The problem is, the banks might want to be careful what they wish for. The reason that the Abbott government — inept as it was — decided not to pursue a vigorous program of budget cuts when it was elected was for the same reason that then-treasurer Wayne Swan abandoned plans to wield the knife in the 2008 budget: out of concerns the economy couldn’t stand it. For Swan, it was the ominous signs of a collapsing financial system from around the world; for Abbott and Hockey, the persistently anaemic level of economic growth despite years of deficit spending and record-low interest rates. And while economic growth returned to trend in the second half of 2015, it’s not clear at all that the return to trend is permanent, or that unemployment is going to continue its recent, if somewhat mild, downward trend.

Taking the banks’ advice and slashing the budget might end up bringing on the kind of economic conditions — rising unemployment, low growth — that will put the banks at greater risk from household indebtedness. On the positive side, however, a credit rating downgrade might help push the dollar, which is now lifting to uncomfortable heights as commodity prices stop falling, back down again. And it will probably have little effect on the interest rates at which the government can borrow. In fact, there are plenty of A- and AA-rated economies that borrow more cheaply than the Australian government — including the Italians, whose economy is a mess of high debt, flat growth, persistently high unemployment and a broken and corrupt political system.

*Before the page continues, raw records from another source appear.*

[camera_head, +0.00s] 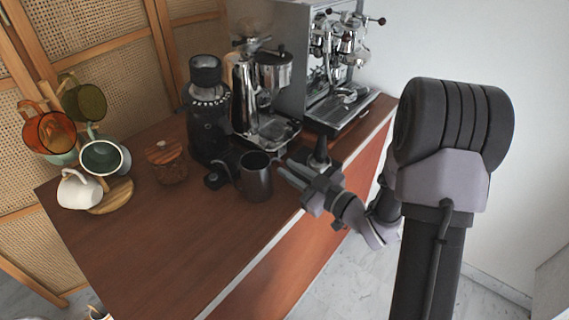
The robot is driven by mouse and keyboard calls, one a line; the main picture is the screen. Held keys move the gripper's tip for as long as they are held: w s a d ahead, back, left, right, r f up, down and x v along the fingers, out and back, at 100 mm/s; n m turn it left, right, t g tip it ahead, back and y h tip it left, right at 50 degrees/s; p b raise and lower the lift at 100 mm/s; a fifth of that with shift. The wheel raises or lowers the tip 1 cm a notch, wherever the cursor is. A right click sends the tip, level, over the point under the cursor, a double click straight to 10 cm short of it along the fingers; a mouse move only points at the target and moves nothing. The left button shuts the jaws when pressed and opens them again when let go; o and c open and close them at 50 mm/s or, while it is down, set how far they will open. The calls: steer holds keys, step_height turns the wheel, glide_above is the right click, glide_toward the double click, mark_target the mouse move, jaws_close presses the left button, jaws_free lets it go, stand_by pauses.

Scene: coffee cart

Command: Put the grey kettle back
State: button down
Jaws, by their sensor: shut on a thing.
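The grey kettle (256,181) is a dark metallic, open-topped vessel. It is upright at the middle of the wooden counter, near the front edge. My gripper (285,172) comes in from the right, with its fingers at the right side of the kettle. It is shut on the kettle, though the exact grip point is too small to make out. I cannot tell whether the kettle's base touches the counter.
A black grinder (207,125), a chrome grinder (246,95) and an espresso machine (330,70) stand behind. A wooden-lidded jar (167,164) and a mug tree with several cups, including a white cup (79,190), stand left. The counter's front left (150,245) is clear.

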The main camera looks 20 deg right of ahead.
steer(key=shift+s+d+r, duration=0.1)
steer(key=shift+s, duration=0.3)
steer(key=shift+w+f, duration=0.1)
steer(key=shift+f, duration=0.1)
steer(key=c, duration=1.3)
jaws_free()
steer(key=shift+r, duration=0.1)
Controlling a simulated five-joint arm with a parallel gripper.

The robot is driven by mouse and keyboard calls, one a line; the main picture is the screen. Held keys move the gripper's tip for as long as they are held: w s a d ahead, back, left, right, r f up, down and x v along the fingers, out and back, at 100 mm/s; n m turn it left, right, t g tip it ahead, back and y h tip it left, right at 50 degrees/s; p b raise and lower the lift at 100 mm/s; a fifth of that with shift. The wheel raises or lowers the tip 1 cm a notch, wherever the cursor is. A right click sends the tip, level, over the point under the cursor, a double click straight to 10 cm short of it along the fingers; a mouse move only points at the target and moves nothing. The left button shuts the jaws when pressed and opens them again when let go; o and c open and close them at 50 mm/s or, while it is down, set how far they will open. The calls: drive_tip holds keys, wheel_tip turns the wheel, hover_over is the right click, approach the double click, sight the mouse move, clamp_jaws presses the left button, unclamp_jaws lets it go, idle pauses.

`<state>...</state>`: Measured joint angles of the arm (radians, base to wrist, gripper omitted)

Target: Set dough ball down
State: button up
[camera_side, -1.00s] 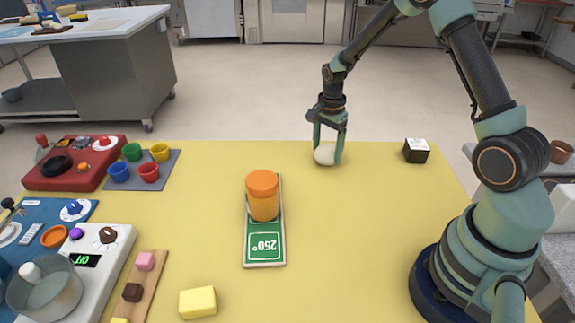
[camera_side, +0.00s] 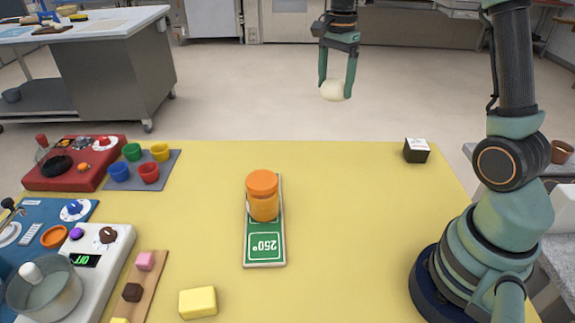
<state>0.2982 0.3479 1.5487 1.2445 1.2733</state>
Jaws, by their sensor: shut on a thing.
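A pale, cream-coloured dough ball (camera_side: 333,91) is held between the fingertips of my gripper (camera_side: 336,88), high above the far edge of the yellow table (camera_side: 350,230). My gripper points down and is shut on the ball. The ball is clear of the table, with floor seen behind it.
An orange jar (camera_side: 263,196) stands on a green board marked 250° (camera_side: 264,248) near the table's middle. A black and white box (camera_side: 416,150) is at the far right. A yellow block (camera_side: 198,302) lies at the front. Several cups and panels fill the left side. The table's right-centre is clear.

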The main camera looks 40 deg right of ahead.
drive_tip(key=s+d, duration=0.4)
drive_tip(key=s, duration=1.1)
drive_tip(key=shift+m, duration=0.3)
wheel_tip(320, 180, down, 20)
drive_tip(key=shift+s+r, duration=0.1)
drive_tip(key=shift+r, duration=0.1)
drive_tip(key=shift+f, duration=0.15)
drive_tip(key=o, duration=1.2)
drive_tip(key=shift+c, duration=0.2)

And there’s the growing belief that Australia should be using the current global low interest rates to restructure our maturity profile (as France, the UK, US and other leading economies are slowly doing) by extending our longest dated bond past 15 years to 20 and 30 years — something that would strongly appeal to many classes of investors. Australia would provide a debt profile that insurance companies, pension funds and the infrastructure sector would love, while pushing the duration/rollover risk out into the next generation, easing pressure on government finances.

But if the economic and fiscal impacts of a downgrade might be minimal for the government, the political impacts might be more significant. Voters still reflexively assume the Coalition fields superior fiscal managers, but that flies in the face of the evidence. Not merely has the Coalition maintained huge budget deficits and growing debt (for reasons discussed above), it has kept spending at well above the levels it inherited from Labor. Bizarrely, Treasurer Scott Morrison actually thinks the current budget projections, under which government spending will fall to “just” 25.3% of GDP, is something worth boasting about, when Wayne Swan got spending below 25% three years running from 2010-13.

The government has gotten away with this hypocrisy so far, but a credit rating downgrade would focus voters’ minds on the fact that the Coalition’s rhetoric on the budget is entirely at odds with its behaviour — and let’s not forget the supposedly better party of fiscal management managed to engineer a credit downgrade for Western Australia by entirely wasting the proceeds of the resources boom in that state.